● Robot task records
○ ○ ○ ○ ○ ○ ○
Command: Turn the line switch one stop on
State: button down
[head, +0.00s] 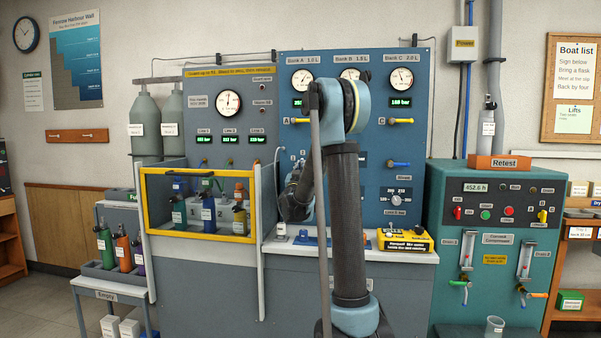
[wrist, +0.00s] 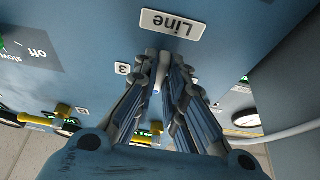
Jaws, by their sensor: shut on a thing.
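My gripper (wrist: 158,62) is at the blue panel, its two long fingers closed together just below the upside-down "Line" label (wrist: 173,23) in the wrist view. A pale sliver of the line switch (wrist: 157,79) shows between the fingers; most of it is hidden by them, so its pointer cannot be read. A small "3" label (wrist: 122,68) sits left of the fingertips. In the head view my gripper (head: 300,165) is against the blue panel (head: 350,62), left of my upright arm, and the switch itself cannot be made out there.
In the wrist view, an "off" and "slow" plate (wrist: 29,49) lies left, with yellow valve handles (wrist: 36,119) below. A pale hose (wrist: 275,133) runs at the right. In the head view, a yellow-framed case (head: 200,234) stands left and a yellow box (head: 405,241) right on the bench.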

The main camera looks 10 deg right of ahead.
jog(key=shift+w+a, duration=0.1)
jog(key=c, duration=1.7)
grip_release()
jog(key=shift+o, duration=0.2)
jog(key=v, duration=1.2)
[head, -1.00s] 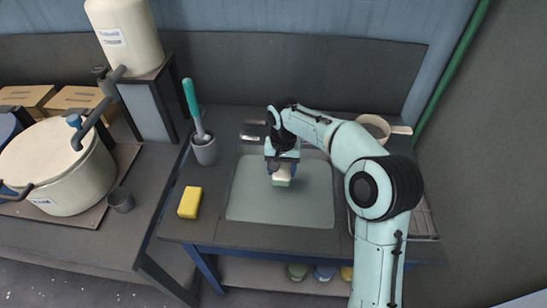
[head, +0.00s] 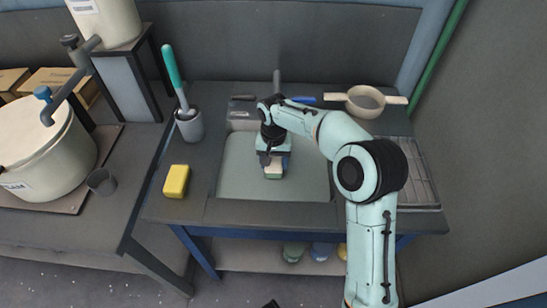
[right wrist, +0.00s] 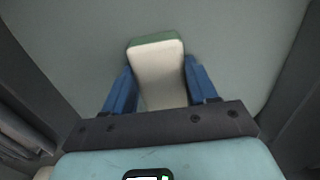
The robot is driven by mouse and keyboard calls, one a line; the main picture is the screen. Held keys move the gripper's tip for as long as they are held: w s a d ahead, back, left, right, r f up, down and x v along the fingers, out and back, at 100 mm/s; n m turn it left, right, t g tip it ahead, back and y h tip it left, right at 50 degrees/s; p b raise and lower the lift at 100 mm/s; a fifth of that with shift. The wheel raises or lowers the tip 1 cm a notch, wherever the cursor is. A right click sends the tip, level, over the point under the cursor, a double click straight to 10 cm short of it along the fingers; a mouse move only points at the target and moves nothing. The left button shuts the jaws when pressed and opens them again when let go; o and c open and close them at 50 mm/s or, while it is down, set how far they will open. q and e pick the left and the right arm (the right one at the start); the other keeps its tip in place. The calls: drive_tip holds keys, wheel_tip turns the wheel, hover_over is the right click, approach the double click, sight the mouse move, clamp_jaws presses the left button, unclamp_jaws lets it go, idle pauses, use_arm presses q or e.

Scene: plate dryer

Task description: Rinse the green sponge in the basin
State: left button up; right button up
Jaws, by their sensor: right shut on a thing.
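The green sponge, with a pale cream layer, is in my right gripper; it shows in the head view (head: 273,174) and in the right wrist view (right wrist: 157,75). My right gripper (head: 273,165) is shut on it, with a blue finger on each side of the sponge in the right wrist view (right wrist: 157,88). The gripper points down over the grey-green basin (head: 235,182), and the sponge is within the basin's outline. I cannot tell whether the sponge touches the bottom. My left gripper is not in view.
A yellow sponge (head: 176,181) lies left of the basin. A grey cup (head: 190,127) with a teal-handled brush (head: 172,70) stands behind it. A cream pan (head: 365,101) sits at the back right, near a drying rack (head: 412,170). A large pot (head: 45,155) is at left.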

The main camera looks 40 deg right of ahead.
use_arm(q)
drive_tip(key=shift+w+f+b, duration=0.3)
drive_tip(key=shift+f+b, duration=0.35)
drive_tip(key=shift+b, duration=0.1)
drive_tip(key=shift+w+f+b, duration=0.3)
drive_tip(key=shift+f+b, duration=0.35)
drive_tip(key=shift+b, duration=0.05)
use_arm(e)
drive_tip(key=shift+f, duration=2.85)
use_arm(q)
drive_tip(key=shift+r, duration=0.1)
○ ○ ○ ○ ○ ○ ○
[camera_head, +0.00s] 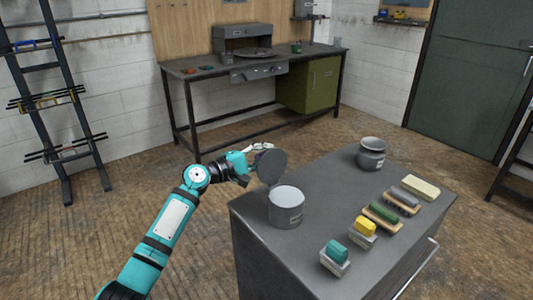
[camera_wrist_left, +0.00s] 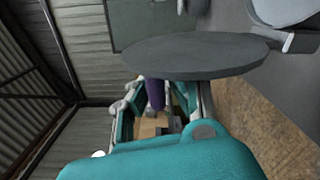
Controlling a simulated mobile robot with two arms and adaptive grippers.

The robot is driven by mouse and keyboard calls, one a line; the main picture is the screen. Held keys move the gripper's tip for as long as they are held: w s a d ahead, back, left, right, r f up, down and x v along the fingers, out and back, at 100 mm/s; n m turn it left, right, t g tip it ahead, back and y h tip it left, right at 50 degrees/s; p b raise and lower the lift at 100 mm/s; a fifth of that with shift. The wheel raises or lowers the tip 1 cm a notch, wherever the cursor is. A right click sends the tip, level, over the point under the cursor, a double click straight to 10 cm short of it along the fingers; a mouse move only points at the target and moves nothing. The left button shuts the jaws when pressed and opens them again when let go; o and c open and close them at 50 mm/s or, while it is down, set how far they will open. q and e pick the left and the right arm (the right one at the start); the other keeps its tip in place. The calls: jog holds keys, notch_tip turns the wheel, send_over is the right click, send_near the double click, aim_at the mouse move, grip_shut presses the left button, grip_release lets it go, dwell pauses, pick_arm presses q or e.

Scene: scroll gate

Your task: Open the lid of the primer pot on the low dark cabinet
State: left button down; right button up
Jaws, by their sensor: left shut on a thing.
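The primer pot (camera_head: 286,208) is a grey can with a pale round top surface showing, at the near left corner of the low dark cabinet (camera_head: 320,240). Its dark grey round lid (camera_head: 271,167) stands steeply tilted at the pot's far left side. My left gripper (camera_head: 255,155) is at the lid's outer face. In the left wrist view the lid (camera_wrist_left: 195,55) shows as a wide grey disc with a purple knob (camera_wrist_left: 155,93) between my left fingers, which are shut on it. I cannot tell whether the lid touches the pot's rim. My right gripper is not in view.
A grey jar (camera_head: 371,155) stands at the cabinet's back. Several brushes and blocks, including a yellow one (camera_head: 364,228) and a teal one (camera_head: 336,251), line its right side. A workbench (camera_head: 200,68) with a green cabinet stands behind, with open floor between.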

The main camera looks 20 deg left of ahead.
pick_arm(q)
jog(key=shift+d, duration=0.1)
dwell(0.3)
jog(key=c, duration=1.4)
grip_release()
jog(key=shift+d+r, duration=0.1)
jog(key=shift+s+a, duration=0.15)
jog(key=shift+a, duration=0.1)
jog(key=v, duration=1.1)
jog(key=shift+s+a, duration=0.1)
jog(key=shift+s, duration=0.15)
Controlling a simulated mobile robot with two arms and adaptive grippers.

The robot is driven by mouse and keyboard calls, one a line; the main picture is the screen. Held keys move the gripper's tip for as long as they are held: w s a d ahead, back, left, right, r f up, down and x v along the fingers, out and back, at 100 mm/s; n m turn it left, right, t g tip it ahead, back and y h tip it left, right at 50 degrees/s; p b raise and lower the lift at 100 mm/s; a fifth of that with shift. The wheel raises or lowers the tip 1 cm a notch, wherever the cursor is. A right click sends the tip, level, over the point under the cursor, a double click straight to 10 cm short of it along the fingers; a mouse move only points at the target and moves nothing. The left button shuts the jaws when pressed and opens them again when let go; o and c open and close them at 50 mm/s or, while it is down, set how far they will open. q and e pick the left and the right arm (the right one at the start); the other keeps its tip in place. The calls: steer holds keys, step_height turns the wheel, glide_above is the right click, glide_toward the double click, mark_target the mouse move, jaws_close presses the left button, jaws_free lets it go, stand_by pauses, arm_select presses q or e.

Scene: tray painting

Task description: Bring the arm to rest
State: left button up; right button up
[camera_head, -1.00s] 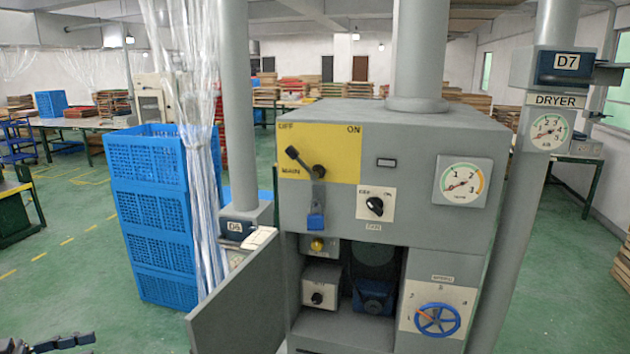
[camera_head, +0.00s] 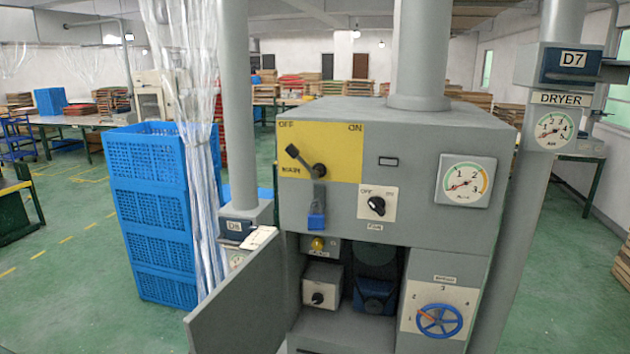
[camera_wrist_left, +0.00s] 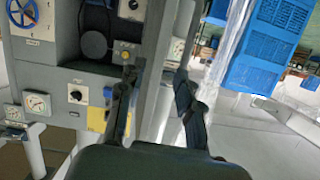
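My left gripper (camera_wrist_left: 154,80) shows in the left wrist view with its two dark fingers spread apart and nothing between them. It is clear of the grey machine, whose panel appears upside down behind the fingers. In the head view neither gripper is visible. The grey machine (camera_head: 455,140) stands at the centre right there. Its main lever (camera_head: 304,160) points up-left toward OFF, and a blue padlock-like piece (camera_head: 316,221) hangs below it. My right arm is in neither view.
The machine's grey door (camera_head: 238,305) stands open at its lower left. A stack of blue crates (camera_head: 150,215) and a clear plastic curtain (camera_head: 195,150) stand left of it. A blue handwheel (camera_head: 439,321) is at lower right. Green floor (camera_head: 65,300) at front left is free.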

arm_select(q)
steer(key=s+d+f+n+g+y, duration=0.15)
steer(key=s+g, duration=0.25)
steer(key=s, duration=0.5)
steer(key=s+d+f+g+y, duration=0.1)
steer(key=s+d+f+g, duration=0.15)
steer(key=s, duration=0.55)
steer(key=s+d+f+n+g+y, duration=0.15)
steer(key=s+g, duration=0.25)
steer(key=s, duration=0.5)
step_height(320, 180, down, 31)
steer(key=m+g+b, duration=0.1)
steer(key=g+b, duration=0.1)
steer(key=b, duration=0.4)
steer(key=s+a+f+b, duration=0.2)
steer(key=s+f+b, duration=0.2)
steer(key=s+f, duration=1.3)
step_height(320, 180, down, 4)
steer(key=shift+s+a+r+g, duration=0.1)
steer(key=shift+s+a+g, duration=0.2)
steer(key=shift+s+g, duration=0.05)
○ ○ ○ ○ ○ ○ ○
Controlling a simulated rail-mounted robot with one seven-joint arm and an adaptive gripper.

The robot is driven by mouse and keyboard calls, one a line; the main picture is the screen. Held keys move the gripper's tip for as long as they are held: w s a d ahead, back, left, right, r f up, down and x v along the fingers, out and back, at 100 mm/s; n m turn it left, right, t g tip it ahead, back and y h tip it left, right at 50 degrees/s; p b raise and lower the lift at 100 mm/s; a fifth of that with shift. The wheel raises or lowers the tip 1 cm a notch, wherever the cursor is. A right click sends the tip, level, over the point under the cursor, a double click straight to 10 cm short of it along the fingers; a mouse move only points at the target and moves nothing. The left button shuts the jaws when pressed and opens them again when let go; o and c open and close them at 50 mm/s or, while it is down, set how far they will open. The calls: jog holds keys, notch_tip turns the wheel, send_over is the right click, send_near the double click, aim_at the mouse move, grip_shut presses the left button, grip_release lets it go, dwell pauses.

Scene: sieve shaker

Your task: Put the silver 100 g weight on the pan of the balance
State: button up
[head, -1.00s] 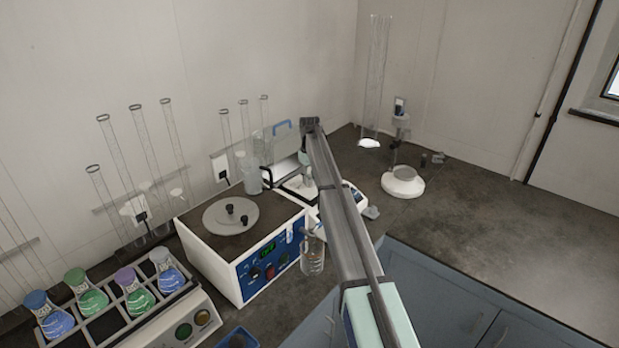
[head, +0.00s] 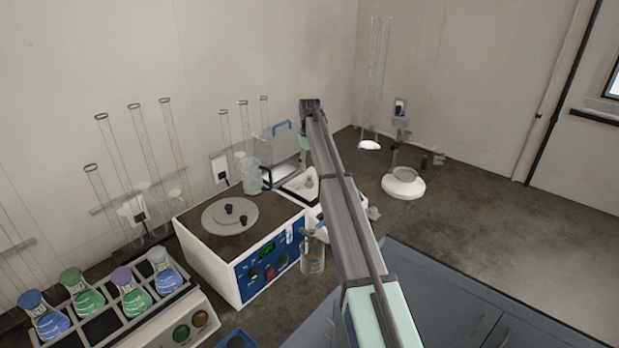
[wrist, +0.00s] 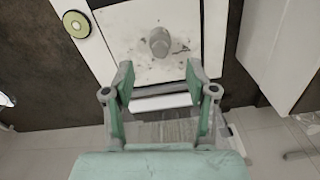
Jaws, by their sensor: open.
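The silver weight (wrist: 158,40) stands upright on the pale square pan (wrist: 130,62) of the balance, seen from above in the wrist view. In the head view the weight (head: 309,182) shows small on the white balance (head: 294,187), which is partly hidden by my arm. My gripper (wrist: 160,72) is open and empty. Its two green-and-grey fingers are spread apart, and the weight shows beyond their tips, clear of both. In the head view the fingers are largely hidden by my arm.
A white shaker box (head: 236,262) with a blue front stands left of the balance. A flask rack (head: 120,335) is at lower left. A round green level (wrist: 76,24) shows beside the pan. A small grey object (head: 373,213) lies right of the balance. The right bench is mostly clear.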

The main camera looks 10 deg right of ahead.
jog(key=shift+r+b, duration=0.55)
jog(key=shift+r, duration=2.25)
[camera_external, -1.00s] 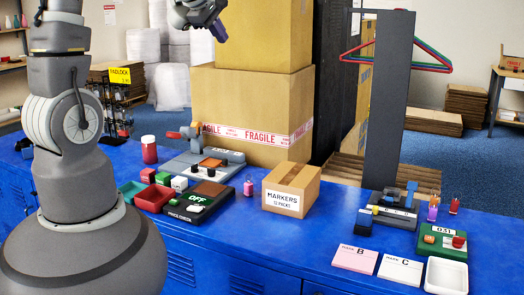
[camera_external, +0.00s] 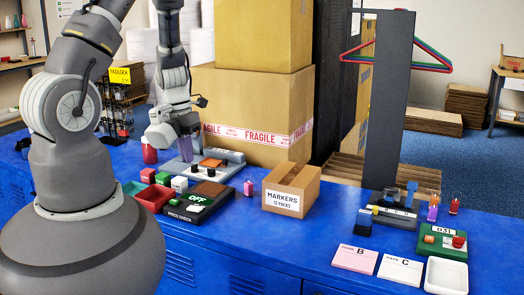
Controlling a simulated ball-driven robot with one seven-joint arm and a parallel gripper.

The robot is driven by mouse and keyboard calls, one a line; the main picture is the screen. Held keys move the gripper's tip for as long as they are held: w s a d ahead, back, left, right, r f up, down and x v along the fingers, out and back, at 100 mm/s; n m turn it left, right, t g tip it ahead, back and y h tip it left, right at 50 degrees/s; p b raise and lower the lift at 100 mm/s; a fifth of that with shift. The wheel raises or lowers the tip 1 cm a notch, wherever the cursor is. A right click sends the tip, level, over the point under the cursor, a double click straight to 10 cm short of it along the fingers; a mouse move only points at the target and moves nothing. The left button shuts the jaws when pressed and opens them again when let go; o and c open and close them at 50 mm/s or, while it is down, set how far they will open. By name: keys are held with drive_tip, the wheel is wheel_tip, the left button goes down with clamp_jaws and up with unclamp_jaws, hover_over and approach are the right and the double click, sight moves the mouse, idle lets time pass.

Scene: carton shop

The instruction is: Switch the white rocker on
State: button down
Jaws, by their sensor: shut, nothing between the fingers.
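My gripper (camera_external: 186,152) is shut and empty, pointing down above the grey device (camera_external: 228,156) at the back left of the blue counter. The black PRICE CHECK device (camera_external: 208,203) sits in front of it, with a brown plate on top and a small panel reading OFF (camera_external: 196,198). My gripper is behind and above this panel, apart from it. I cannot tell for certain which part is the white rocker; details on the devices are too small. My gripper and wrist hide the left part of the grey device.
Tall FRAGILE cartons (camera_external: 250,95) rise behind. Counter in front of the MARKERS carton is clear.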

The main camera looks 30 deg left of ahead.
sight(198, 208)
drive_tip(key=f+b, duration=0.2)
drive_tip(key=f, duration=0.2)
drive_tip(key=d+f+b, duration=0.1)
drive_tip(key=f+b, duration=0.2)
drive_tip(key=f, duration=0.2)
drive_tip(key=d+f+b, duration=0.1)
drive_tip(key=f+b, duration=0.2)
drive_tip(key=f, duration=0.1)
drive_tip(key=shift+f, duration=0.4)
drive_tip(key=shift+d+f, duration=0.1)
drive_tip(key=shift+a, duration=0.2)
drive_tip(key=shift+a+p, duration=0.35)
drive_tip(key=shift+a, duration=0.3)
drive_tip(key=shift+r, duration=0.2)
○ ○ ○ ○ ○ ○ ○
Go up to the line with "Command: Turn the line switch one stop on" and retype exactly from there through the line with "[right wrist, +0.00s]". Leave out pictures.

● Solution
Command: Turn the line switch one stop on
State: button down
[head, +0.00s] 
[wrist, +0.00s] 
Jaws, by their sensor: shut on a thing.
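My gripper (wrist: 158,62) is at the blue panel, its two long fingers closed together just below the upside-down "Line" label (wrist: 173,23) in the wrist view. A pale sliver of the line switch (wrist: 157,79) shows between the fingers; most of it is hidden by them, so its pointer cannot be read. A small "3" label (wrist: 122,68) sits left of the fingertips. In the head view my gripper (head: 300,165) is against the blue panel (head: 350,62), left of my upright arm, and the switch itself cannot be made out there.
In the wrist view, an "off" and "slow" plate (wrist: 29,49) lies left, with yellow valve handles (wrist: 36,119) below. A pale hose (wrist: 275,133) runs at the right. In the head view, a yellow-framed case (head: 200,234) stands left and a yellow box (head: 405,241) right on the bench.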

The main camera looks 10 deg right of ahead.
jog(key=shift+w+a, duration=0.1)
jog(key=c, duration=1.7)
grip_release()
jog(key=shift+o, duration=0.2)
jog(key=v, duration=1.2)
[head, -1.00s] 
[head, +0.00s] 
[right wrist, +0.00s] 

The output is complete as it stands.